The Boy Who Lived Forever" che parla di fanfic, e ne parla anche sotto una buona luce, senza nemmeno dover nascondere le parti meno politically correct (vi dico solo che passa in rassegna sia le Mpreg che le twincest). Mi ha lasciato piacevolmente stupita, perché è chiaro che l'autore ha fatto bene le sue ricerche e sa di cosa sta parlando, analizzando l'argomento senza la solita superficialità con cui vengono solitamente trattati i tipici "fenomeni giovanili" (che poi tanto giovanili non sono.)
E' ancora talmente forte lo stigma posto sul mondo delle fanfic da parte di chi è "fuori" dal fandom che mi ha fatto piace vedere dato loro ufficialmente il riconoscimento che meritano. Magari arriverà il giorno in cui scrivere fanfic non vorrà dire essere uno sfigato o un copione ma - come suggerisce l'articolo - sarà equiparato allo strimpellare sulla chitarra una canzone del tuo artista preferito.
L'articolo è in inglese purtroppo, e un po' lungo, ma copio qui alcuni dei passaggi che mi sono piaciuti di più:
- Fan fiction is what literature might look like if it were reinvented from scratch after a nuclear apocalypse by a band of brilliant pop-culture junkies trapped in a sealed bunker.

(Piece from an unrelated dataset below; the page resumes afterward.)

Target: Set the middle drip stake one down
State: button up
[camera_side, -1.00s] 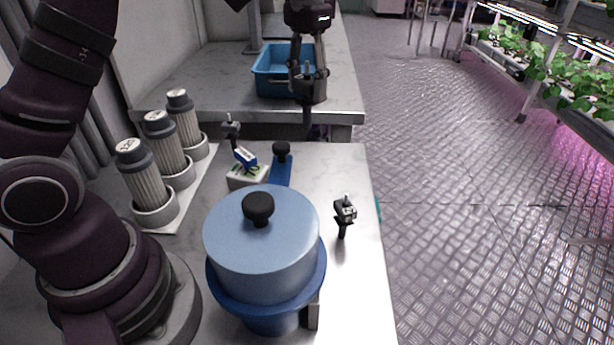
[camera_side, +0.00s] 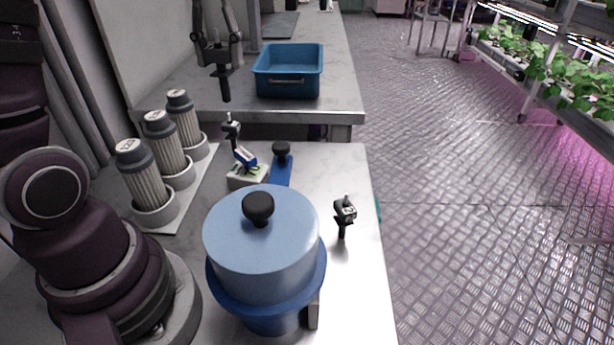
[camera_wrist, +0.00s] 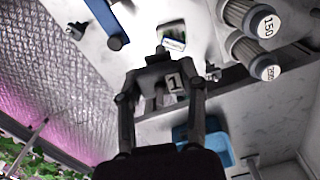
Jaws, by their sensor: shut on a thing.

- "I've been in fandom since early 2005, when I was getting ready to turn 12," says Kelli Joyce. "For me, starting so young, fanfic became my English teacher, my sex-ed class, my favorite hobby and the source of some of my dearest friends. It also provided me with a crash course in social justice and how to respect and celebrate diversity, both of characters and fic writers."

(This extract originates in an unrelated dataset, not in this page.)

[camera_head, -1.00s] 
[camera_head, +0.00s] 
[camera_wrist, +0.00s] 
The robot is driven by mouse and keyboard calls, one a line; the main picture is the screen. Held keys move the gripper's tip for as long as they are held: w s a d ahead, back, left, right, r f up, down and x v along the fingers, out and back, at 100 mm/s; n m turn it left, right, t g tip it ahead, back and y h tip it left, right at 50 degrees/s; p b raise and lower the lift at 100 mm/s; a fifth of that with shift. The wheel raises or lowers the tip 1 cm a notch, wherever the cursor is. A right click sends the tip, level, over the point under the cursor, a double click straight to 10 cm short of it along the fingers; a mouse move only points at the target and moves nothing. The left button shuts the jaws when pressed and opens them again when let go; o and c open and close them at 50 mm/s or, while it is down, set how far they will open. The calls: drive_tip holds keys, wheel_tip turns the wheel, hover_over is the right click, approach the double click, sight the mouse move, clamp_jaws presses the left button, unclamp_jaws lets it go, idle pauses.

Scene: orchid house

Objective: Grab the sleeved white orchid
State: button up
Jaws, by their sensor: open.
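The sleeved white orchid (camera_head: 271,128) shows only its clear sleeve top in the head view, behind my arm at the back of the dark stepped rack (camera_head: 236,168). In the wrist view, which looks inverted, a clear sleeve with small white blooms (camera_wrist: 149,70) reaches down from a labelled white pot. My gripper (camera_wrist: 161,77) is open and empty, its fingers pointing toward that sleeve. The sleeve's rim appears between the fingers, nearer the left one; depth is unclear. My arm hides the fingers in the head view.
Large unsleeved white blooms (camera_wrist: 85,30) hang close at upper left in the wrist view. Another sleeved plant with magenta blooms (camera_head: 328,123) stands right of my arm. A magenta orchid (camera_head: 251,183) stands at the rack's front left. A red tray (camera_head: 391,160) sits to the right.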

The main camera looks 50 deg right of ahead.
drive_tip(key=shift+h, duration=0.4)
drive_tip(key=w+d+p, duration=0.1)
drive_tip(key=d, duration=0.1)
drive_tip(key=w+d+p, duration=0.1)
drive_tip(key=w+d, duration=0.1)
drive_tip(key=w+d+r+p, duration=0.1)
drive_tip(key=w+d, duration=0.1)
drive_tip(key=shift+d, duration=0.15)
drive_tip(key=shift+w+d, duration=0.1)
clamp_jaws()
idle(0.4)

- "For me, fanfic is partially a political act," says "XT." "MGM is too cowardly to put a gay man in one of their multimillion-dollar blockbusters? And somehow want me to be content with the occasional subtext crumb from the table? Why should I?"
- The same site [FF.Net] also has 87 examples of Tetris fan fiction, which are a showcase for the resourcefulness of writers spinning stories from the thinnest of threads: "L-block has just found out that his life partner, Square block, was cheating on him with his brother, Inverse L-block ..."

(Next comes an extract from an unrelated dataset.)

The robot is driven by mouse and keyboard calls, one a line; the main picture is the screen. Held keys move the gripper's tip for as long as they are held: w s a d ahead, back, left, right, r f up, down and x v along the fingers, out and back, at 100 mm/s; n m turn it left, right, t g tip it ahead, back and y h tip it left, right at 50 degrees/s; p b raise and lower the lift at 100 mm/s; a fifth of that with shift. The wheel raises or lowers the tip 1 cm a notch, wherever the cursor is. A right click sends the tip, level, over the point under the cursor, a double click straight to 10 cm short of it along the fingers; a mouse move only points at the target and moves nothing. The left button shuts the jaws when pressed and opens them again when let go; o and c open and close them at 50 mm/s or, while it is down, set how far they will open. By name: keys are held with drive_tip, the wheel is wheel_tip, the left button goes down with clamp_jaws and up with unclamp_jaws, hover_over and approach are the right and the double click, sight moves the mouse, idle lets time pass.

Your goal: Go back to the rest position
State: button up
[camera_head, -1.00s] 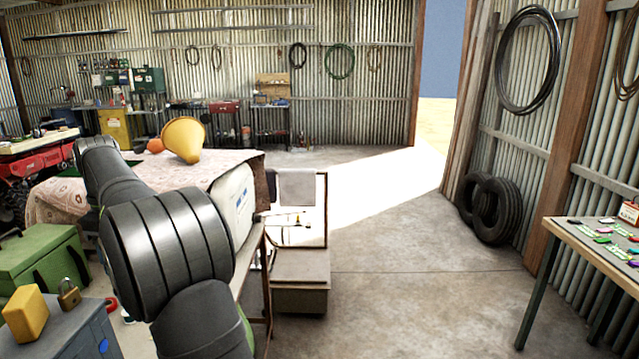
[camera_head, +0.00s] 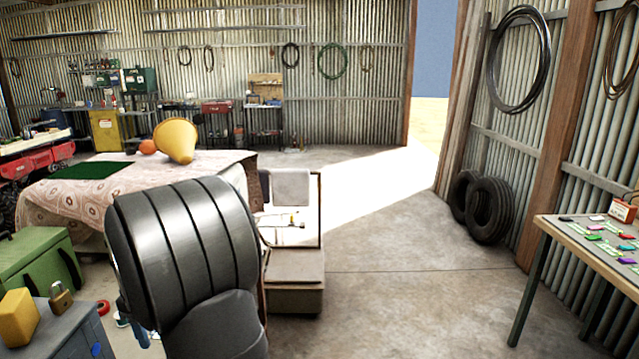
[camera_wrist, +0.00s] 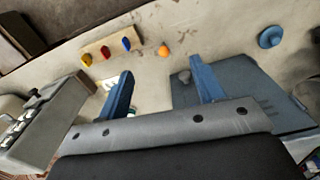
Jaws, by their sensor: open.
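My gripper (camera_wrist: 161,68) shows in the wrist view with its two blue fingers wide apart. Nothing is held between them. In the head view my arm's thick dark joint fills the lower middle, and the gripper itself is out of sight. Beyond the fingers in the wrist view lies a pale surface with a light wooden strip (camera_wrist: 97,47) bearing yellow, red and blue pieces.
A cloth-covered table (camera_head: 45,200) with a yellow cone (camera_head: 177,140) stands behind my arm. A green box (camera_head: 38,262) and a grey cabinet with a padlock (camera_head: 61,298) stand at left. A wooden table (camera_head: 575,240) is at right, tyres (camera_head: 488,210) behind it.

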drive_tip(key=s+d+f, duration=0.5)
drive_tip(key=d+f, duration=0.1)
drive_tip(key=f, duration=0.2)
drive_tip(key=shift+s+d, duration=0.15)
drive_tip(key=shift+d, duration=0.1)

- There is, of course, a ton of sex in fan fiction. It's a monument to the diversity of human sexual whim. There are stories that take any and every character you can name and pair them up romantically or erotically or pornographically. (One of the axioms of Internet culture is known as Rule No. 34: "If it exists, there is porn of it.") A lot of alien plants turn out to produce pollen with powerful aphrodisiac effects. You'd be amazed.
- [parlando di copyright] A writer's characters are his or her children, but even children have to grow up eventually and do things their parents wouldn't approve of. "We don't own nonfictional people," Maltese says, "and at the end of the day, I don't think we can own fictional ones either."